The U.S. anticipated this, as four of its warships, including the USS Ronald Reagan nuclear-powered aircraft carrier, were positioned in waters close to Taiwan, in what the officials said as "routine" deployments.

"There are certain insecurities on the part of the president of China as to his own political situation that he’s rattling a saber, I don’t know," Pelosi said.

"But it doesn’t really matter," she continued. "What matters to us is that we salute the successes of Taiwan, we work together for the security of Taiwan and we just take great lessons from the democracy of Taiwan."

While in the waters the military on both sides were on standby and high alert, sooner than later, people who work behind their screens wage their own wars.

On August 3rd, in some branches of 7-Eleven convenience stores in Taiwan, the television screens behind cashiers suddenly switched to display the words: "Warmonger Pelosi, get out of Taiwan!"

A screen in a Taiwan 7-Eleven convenience store has been hacked with anti-U.S. messages
A screen in a Taiwan 7-Eleven convenience store has been hacked with anti-U.S. messages. (Credit: Wang Hao-yu)

The largest 24-hour convenience store chain in Taiwan became victim of what the Taiwanese authorities call an unprecedented amount of cyberattacks.

And not only that, as hackers also hacked a number of government websites, including the one belonging to the presidential office, foreign and defense ministries, as well as infrastructure such as screens at the Taiwan Taoyuan International Airport, the Taiwan Railways Administration, and the Taiwan Power Company.

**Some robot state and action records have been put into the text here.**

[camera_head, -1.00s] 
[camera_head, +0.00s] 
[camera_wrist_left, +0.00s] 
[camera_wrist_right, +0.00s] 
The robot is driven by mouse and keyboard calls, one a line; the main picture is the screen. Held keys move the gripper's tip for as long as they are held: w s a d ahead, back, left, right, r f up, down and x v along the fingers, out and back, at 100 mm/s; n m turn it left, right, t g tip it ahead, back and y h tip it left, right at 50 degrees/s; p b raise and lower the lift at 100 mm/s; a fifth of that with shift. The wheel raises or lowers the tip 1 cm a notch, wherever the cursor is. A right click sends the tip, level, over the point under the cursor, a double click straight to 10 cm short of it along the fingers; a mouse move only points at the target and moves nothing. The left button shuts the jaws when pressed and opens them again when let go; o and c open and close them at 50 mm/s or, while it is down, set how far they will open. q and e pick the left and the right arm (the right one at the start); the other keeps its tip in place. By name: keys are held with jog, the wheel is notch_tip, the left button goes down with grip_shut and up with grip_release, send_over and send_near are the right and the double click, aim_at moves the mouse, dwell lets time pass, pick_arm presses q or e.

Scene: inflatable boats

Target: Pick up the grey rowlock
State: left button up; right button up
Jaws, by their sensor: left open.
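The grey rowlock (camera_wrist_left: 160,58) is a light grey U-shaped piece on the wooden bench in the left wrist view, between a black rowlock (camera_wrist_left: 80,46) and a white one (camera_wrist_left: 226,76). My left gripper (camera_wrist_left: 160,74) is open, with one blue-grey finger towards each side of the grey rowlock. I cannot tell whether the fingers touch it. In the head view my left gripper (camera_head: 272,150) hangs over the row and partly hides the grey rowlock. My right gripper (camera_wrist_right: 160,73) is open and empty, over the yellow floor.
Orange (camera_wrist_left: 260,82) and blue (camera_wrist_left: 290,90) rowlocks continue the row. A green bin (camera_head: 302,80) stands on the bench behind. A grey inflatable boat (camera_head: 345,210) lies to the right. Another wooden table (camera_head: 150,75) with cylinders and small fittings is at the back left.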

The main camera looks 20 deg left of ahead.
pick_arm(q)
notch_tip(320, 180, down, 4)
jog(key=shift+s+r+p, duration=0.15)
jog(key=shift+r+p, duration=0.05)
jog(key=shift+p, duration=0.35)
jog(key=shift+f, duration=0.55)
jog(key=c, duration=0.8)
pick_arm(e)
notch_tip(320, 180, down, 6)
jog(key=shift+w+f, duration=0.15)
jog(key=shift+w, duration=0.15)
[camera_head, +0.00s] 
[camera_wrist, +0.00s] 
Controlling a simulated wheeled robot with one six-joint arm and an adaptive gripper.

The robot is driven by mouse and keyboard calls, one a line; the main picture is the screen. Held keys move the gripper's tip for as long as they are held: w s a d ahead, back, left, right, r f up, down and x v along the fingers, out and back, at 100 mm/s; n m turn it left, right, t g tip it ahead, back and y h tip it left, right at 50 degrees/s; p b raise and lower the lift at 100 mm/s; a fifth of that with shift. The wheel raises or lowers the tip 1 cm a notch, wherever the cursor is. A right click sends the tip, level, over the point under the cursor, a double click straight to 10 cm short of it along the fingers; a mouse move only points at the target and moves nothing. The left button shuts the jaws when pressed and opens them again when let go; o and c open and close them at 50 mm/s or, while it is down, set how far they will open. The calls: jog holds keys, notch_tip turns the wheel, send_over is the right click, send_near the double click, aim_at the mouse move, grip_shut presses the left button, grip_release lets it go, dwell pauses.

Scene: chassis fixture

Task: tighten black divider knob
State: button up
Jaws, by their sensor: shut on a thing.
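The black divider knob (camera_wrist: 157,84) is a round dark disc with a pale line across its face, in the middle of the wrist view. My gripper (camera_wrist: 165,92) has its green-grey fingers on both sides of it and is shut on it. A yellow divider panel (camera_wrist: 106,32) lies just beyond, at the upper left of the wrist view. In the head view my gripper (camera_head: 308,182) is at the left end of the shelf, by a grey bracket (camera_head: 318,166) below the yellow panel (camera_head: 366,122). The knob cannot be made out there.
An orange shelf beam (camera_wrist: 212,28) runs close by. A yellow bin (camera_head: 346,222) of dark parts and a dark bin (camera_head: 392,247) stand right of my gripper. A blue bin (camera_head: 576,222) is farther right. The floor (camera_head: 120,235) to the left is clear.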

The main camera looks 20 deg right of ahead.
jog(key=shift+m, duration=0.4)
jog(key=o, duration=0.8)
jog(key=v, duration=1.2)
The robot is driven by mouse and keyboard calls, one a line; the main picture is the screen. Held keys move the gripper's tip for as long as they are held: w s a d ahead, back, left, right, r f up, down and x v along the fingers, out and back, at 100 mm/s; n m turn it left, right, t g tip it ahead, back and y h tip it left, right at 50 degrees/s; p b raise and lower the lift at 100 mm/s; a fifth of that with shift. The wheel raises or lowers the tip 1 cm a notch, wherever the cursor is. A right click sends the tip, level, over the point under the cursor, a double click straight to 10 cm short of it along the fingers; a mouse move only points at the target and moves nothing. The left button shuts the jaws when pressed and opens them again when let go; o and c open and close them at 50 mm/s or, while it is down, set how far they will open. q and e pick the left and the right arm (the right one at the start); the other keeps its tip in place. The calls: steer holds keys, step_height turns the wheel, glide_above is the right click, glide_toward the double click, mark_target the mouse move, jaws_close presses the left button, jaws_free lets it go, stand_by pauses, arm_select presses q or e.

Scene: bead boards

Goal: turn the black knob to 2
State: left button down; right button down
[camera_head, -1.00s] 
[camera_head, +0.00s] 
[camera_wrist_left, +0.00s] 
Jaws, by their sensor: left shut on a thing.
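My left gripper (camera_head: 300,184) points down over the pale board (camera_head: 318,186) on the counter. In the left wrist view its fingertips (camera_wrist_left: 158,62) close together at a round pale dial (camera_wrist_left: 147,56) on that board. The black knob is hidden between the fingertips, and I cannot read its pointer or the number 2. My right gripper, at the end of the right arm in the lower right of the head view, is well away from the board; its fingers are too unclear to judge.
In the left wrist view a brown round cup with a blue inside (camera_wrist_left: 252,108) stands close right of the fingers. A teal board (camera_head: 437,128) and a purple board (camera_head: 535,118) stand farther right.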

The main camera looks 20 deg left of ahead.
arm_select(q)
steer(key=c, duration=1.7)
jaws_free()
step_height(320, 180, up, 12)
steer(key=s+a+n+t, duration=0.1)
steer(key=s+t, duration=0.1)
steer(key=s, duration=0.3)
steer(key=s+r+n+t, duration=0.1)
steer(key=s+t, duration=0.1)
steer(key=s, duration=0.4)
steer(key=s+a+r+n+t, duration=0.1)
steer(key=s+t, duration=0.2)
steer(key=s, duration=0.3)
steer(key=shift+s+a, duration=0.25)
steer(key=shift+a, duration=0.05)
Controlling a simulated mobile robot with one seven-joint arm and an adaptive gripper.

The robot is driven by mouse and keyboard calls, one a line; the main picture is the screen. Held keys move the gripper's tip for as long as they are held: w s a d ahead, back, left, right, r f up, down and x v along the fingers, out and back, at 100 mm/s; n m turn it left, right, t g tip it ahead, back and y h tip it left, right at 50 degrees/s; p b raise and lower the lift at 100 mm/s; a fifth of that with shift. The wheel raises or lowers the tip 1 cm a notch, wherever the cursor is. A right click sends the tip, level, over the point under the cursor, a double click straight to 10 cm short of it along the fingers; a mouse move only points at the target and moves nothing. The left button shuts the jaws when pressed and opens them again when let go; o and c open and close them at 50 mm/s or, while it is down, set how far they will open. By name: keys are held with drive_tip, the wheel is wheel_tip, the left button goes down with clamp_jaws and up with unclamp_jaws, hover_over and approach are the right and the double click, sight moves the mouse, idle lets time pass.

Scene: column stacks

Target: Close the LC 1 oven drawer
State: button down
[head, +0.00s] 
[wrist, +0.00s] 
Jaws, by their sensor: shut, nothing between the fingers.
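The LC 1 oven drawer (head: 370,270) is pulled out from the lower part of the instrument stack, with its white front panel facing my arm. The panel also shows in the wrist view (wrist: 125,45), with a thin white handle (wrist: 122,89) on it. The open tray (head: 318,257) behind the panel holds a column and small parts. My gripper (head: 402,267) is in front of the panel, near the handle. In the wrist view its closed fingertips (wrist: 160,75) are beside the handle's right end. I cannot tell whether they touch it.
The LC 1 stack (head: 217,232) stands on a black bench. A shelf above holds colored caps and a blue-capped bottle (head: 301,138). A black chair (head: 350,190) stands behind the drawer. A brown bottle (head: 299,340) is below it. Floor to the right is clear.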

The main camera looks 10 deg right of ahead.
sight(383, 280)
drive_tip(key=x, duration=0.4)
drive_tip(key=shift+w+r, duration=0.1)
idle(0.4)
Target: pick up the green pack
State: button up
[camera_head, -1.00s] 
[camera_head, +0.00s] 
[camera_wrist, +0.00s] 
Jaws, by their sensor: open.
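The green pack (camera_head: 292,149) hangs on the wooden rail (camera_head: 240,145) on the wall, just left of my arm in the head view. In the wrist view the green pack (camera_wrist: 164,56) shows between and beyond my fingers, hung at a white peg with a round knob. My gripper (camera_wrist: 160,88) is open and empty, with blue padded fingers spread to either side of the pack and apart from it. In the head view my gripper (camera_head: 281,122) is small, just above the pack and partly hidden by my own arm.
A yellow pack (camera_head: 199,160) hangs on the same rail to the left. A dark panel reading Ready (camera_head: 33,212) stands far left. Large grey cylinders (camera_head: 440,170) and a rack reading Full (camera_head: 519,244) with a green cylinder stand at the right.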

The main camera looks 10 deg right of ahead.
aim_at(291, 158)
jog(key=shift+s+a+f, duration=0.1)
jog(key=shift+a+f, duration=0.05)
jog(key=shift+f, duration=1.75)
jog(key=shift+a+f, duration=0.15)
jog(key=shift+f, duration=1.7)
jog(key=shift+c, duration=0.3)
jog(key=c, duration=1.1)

They were all protesting against Pelosi's visit.

According to the authorities, the websites saw a surge in web traffic caused by Distributed Denial-of-Service (DDoS) attacks that were 23 times the normal rate.

According to Taiwan's digital minister Audrey Tang, the volume of cyberattacks on Taiwan government units and infrastructures, before and after Pelosi's arrival, surpassed 15,000 gigabits.

This number is about 23 times higher than the previous daily record.

While the authorities has not directly blamed the Chinese for the attacks, but they suggest that the attacks originate from both China and Russia.

Lo Ping-cheng, Taiwan Cabinet spokesman, said that the government had stepped up security at key infrastructure including power plants and airports and increased the cybersecurity alertness level across government offices.

Fortunately, the hackers hacked their ways into the websites and infrastructures only to deliver their message, not to create damage.

"Government departments have been very careful. In these past few days, in terms of public security, we have set up a three-tier government security and communication mechanism, it is already tough and defensive enough so these adaptations have been beneficial," Lo Ping-cheng said.

This is why researchers suggest that the cyberattacks against Taiwanese government websites and infrastructures after Pelosi's visit were likely launched by activist hackers rather than the Chinese government-backed hackers.

However, soon after, hacker group APT 27, which has been accused by Western authorities for being a Chinese state-sponsored group, claimed responsibility for the cyberattacks on Taiwan, saying on a YouTube video that they were done to protest how Pelosi had defied China's warnings with her visit.

The hacker group also claimed that it had shut down 60,000 internet-connected devices in Taiwan.

The USS Ronald Reagan
The USS Ronald Reagan is considered one of the largest aircraft carriers in the world. (Credit: U.S. Department of Defense)

Nancy Pelosi, is the highest-ranking U.S. official since 1997 to visit the self-governing island that China considers its own territory.

Due to the tension, the Pentagon has directed the aircraft carrier USS Ronald Reagan that is based in Japan and operates in the Western Pacific, to remain in the area near Taiwan "to monitor the situation."

Before this, the 333 meters-long supercarrier has sailed in the East China and Philippine seas.

"We will not seek, nor do we want, a crisis," said National Security Council spokesperson John Kirby. "At the same time, we will not be deterred from operating in the seas and the skies of the Western Pacific."

At the same time, the U.S. government has also delayed a planned test of a Minuteman III intercontinental ballistic missile.

The test had been scheduled at Vandenberg Air Force Base in California, and it has been postponed temporarily to avoid increasing tensions.

“As China engages in destabilizing military exercises around Taiwan, the United States is demonstrating instead the behavior of a responsible nuclear power, by reducing the risks of miscalculation and misperception," Kirby said.